Saturday, February 25, 2012

Answering Santorum (Or Five Talking Points for a Peace Christianity)

It's a truism in the Mimetic Theory community that liberals and conservatives start imitating each other when they get mad. They say opposite things but they say them with the same reciprocal and scapegoating anger.

 "You are taking away my freedom! No, you are taking away my life!"

In fact they are not saying all that much opposite things. When it gets down to it each side sees the other as threatening what is of absolute value. (Where in fact would you chose to put liberal and conservative either side of the paragraph above?) At all events the visceral anger is a recipe sooner or later for murder.

And that puts the socially committed Christian in a considerable bind. Indeed a long time before the situation gets to murder a Christian is aware of Jesus' teaching that all kinds of name-calling are against the meaning of the Kingdom and incur the same end-times judgment. To call someone a "fool" brings the whole world crashing down, in the end...

So what do you do as a Christian to raise your voice, to get a hearing, when the stakes are so high and the only voice to get heard is the last one to say the loudest, cruelest thing? How really do you present something that has enough force and strength to get heard and yet does not re-enter the Colosseum of name-calling?

Jesus was a fantastic speaker and preacher. He used stories that often had a very sharp bite to them (think the parable of the talents, and of the laborers in the vineyard, the virgins and the lamps...). He spoke a clear and present critique of wealth and hypocrisy, plus issued harsh apocalyptic warnings. The sweet Jesus meek and mild can too easily be stripped of these elements. But can we speak like him?

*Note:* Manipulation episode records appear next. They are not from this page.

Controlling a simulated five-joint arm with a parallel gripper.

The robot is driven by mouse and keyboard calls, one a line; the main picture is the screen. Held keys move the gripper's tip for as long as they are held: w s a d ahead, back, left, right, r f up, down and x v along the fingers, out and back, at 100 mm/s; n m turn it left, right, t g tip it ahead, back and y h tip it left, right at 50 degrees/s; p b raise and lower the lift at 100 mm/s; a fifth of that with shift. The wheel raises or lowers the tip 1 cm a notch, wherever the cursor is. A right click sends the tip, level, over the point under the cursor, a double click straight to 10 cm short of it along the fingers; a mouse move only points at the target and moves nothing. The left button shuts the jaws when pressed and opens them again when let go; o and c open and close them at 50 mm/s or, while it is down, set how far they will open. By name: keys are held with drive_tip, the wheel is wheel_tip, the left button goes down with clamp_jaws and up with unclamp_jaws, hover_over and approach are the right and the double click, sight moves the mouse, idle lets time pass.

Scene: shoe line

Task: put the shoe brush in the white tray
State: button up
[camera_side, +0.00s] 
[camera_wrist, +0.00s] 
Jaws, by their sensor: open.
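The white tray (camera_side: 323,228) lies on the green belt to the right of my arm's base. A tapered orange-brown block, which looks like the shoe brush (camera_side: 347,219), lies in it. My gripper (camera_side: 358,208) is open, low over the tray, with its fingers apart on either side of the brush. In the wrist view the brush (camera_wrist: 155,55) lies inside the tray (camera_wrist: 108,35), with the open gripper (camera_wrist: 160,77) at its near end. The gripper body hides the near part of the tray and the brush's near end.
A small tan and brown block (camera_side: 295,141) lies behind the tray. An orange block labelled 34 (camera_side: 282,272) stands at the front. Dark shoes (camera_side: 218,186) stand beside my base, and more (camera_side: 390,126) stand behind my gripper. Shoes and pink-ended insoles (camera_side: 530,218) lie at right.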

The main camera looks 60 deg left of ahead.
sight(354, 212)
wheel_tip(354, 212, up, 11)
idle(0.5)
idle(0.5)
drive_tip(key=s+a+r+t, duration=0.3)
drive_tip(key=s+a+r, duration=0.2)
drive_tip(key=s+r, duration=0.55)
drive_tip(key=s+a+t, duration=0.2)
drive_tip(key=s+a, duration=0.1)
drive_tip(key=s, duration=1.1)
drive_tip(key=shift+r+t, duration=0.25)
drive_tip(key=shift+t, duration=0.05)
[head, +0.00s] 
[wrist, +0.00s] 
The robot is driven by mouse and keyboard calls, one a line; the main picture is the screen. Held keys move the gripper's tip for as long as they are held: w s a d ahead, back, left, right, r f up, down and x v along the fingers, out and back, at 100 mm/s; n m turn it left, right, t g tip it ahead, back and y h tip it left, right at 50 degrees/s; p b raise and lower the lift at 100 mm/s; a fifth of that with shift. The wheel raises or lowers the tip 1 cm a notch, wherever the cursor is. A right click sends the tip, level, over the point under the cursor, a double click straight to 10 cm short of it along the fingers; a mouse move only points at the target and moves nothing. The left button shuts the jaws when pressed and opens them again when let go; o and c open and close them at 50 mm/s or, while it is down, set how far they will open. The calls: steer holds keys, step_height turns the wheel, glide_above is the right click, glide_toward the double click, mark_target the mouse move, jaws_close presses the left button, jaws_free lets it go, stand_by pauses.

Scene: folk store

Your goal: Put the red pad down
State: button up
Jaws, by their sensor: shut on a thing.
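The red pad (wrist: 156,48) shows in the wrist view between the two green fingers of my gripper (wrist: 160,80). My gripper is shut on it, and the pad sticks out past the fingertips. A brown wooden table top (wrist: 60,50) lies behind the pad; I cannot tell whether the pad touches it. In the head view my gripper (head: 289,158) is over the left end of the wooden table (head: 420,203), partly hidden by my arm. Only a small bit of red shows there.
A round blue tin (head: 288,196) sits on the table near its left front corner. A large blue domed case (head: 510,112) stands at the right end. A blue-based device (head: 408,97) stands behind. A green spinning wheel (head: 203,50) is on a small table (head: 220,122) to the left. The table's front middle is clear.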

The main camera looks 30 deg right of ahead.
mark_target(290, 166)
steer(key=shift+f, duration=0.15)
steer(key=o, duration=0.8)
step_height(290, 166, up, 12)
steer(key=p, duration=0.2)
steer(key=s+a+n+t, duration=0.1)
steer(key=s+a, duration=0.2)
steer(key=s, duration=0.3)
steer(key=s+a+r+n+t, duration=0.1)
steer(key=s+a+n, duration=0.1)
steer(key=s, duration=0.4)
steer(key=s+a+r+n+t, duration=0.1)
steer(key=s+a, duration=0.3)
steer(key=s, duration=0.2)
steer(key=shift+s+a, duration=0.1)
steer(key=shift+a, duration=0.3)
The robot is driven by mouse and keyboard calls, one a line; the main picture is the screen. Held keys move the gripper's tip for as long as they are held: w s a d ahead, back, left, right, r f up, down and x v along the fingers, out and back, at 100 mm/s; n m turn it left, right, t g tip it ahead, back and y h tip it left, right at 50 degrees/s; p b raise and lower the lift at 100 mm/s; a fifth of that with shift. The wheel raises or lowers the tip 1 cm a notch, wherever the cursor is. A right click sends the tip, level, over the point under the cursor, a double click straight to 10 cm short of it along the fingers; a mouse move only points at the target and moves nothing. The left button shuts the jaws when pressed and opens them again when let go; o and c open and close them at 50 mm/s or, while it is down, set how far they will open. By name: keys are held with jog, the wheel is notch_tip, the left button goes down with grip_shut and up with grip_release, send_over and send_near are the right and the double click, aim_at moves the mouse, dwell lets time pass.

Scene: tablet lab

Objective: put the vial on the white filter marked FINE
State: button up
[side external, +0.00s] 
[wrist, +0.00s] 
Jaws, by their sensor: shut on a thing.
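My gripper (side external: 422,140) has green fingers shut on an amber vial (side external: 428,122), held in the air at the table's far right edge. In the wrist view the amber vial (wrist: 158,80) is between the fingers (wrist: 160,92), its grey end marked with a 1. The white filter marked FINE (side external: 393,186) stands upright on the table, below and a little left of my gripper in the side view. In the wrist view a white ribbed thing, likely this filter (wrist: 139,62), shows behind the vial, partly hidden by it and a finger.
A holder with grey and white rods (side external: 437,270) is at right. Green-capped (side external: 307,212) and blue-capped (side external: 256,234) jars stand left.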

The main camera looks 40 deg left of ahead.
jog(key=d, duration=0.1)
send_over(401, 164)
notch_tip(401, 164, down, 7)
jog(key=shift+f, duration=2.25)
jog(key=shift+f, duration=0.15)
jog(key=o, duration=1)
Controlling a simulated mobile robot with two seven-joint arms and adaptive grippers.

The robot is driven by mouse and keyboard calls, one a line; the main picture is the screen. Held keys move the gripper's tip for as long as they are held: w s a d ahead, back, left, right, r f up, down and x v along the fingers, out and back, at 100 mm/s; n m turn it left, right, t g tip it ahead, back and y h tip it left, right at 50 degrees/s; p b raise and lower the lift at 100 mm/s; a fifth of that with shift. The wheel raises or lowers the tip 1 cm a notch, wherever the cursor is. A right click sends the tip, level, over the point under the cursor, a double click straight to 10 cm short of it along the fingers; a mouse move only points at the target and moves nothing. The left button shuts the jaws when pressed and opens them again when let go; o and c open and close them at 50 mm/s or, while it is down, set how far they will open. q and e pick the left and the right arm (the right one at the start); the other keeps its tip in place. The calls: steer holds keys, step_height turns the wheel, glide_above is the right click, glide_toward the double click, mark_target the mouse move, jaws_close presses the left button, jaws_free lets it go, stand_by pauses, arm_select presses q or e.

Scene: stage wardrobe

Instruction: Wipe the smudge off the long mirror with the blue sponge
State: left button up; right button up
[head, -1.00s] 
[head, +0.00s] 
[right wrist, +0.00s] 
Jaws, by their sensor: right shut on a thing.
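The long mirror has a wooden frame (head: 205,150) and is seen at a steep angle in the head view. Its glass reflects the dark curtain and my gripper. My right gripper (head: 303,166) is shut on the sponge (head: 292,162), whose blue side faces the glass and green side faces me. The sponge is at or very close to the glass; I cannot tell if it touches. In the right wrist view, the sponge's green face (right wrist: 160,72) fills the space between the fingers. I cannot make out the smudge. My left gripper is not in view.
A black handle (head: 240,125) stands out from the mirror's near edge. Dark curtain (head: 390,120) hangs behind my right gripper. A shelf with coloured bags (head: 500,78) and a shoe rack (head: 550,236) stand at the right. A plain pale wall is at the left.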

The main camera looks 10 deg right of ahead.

Our situation is complicated because so much of Jesus-style language has been hijacked by fundamentalism, lacking the profound disclosive truth of his own personal journey, and it comes off simply as violent. We are all too aware of how righteous language slips so easily into righteous rivalry.

And yet the need for effective language becomes critical when national politicians employ theology to claim higher ground and do so denying legitimacy to their opponents. Rick Santorum suggested recently that Barack Obama promotes “some phony theology. Not a theology based on the Bible." Specifically, Obama has "a world view that elevates the earth above man."

Apart from the fact this is holy war politics Santorum also invokes some of the worst elements of popular dualist theology to discredit Obama's policies. His deformed viewpoint can be well answered by those in the theological know but how can it be countered on a more general or populist level? How can we do the kind of thing Jesus did, addressing multitudes?

One answer is to provide a different positive language to people and to do so by insisting in season and out of season on this new language. Then it's not a matter of kicking up dust in Santorum's face down in the arena but gradually making a way of thinking and speaking so familiar and persuasive that it acts on its own to disqualify his words. What is needed is a new fabric of language that holds together at so many edges that it becomes a dynamic world view in its own right.

To this purpose I offer five theological "talking points" below. They can be added to, changed or reduced: they are not, as the saying goes, set in stone! MT people will recognize the anthropological underpinning and they will surely know how and where all have already been addressed by Girardian scholars. The purpose here is to try to give the language in some bare essentials so that it, or something like, can perhaps progressively become a kind of native theological tongue.

1. Christianity is about a death which catalyzes earthly compassion, not a legal transaction for the sake of eternity. Salvation is a different human relational basis, and grace and the Spirit are the divine agents of a new humanity.

2. Interpretation begins from the end-term of scripture which is God's character as revealed in Jesus, not from a punitive atonement which colors the entire narrative with deep violence. Revelation therefore has its own history. It is seen as a struggle for understanding leading finally to the transformed eye of Jesus' gospel. In this understanding apocalyptic metaphors are not elevated into metaphysics (viz. hell) but are judged both as part of the ongoing struggle for understanding and, again, in the final light of the character of God.

3. Love is the definition of election, election is not the definition of love. Augustine and Calvin introduced a destructive principle into Christian thought by placing sovereign election as a principle superior to love. This is entirely intelligible to a Roman-law mindset, but does not reflect the mystery of self-giving love which is the end light of revelation.

4. Compassion and solidarity are the core anthropology of biblical revelation. Solidarity is not the same as state socialism which may be seen as a vertical force. Solidarity is an upwelling of unity with other people "from below" and realizes a higher (more human) form of freedom. Solidarity is inherently democratic and seeks to enshrine itself in policy for the sake of a transformed earth.

 5. Our after-death destiny is understood as an earth-based "sleep" which is a survival of our basic identity in communion with Christ. It is perhaps a kind of "cosmic life support" which is not full consciousness, but neither is it extinction. At all events it looks toward the restoration of full bodily existence in Resurrection which is the true New Testament goal (rather than "immortality of the soul").